In answer to Flemming's
statement that the letters of Paul are virtually all we have of the
history of Christianity beween Jesus and the Gospels, Licona points to
Acts:
The book of Acts is usually dated to
have been written between AD 61-85. Even if we date Acts on the outer
end, we have a document that is a history of the Church between AD
30-61. That is,
it was written only 25-55 years after the events it purports to
describe, given the outer limits of a critical dating.
The year 85 is hardly the
limit of the critical dating of Acts. Several scholars (John Knox,
Burton Mack, J. C. O'Neill, J. T. Townsend) place it well into the
second century, and I have presented arguments in The Jesus
Puzzle (p.269-71) for regarding it as the product of the
Roman church to counter 'heretical' views, especially about Paul,
during the
Marcionite period. As in the case of the Gospels, the early dating of
Acts is hardly based on attestation. There is none for this document
before the year 170. That such an account of the early Church could
have existed for a century and be drawn on by not a single Christian
writer is simply inconceivable. As for some of the arguments apologists
make
for dating Acts to 62, prior to Paul's death since no mention is made
of it, I'll quote from my response to Lee Strobel in Challenging the Verdict
(p.18-19) as an example of a type of common sense thinking that needs
to be brought more often to the claims made in this field:
Well, I have to say,
Dr.
Blomberg, that this is a pretty shaky line of deduction, since it’s
based on a
very uncertain starting premise. There could be any number of reasons
why the
author of Acts chose to end his book where he did. For example, it has
been
suggested that Acts’ plot line is symbolic of the faith’s early
expansion from
Jerusalem to Rome, from a Jewish beginning to a gentile culmination, so
the
author may well have wanted to avoid ending on a negative note. That
symbolic
progression would have been somewhat compromised by having Paul get his
head
chopped off.
It also strikes me as a little
naïve to assume
that Luke just happened to write his work in that narrow time span
after Paul’s
arrival in Rome but before he met his fate....I
could add that much of
Acts contradicts the information supplied by Paul himself in his
letters, and
thus it is highly unlikely that this document could have been written
in the
lifetime of Paul. If Acts was indeed written by Paul’s “beloved
physician,” how
could he have gotten so many things wrong? If it was not, and yet was
still
written before 62, the author would have been forced to go directly to
Paul for
much of his information, since traditions about Paul’s movements and
experiences would hardly have been circulating so soon.
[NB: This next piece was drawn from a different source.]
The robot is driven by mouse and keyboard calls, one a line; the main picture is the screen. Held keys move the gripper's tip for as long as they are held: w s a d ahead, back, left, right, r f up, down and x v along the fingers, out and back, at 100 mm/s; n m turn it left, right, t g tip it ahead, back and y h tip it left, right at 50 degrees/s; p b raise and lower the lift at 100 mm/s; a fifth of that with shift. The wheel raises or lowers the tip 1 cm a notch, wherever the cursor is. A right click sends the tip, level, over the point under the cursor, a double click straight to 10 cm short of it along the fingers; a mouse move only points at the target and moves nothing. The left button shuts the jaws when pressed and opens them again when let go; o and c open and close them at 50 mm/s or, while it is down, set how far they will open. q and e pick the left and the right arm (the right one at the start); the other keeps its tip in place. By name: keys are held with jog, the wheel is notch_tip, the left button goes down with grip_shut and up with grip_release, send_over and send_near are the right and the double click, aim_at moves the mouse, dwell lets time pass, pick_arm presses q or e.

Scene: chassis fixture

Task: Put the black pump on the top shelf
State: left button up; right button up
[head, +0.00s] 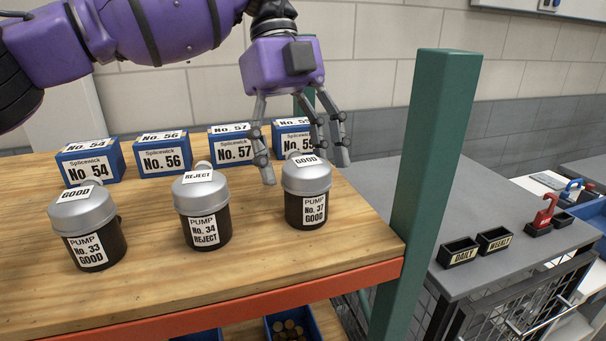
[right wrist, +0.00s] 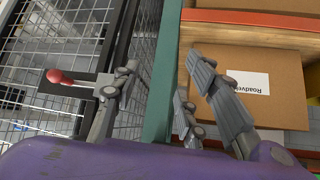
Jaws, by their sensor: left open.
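Three black pumps with silver lids stand upright on the wooden shelf (head: 140,290): No. 33 marked GOOD (head: 88,228), No. 34 marked REJECT (head: 203,211) and No. 37 marked GOOD (head: 307,192). My left gripper (head: 306,168) is open and points down at the No. 37 pump, one finger left of its lid and others at its upper right. I see no grip on the pump; contact cannot be told. My right gripper (right wrist: 163,72) is open and empty in the right wrist view, close to the green post (right wrist: 163,90).
A green post (head: 425,180) rises at the shelf's front right corner, above an orange beam (head: 240,305). A grey bench (head: 400,225) lies beyond. A cardboard box (right wrist: 275,88) sits on a lower level.

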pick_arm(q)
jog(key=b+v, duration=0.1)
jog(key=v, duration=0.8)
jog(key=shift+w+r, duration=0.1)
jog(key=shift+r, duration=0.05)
For example, Acts portrays
Paul on his conversion as immediately subordinating himself to the
apostles in
Jerusalem, but the epistles show him operating quite independently and
in
occasional conflict with them; he fails even to contact them for three
years.
The so-called Apostolic Conference in Acts 15 has Paul and the apostles
in
Jerusalem coming to an agreement on the question of gentile observance
of the
Jewish Law, yet in Galatians 2 these issues are still unresolved after
that
meeting. And so on.
Licona refers to the "early kerygma"
involving stories of an historical Jesus, but this is simply an
appeal to Acts. We have no secure reason for dating Acts so early, or
for relying on it to contain accurate historical information. Since
there are obvious tendential features of Acts' portrayal (as in Paul
cooperating entirely with the Jerusalem apostles, in clear
contradiction to his own letters), since dramatic elements like the
Pentecost experience and the martyrdom of Stephen are nowhere to be
found in the rest of the early Christian record, since all the speeches
are from
the same authorial hand and lack virtually all of the high Christology
found in the early epistles, and for many other reasons, Acts
must be rejected as providing anything that can be reliably used to
verify
claims about the early nature of Christianity or an historical Jesus.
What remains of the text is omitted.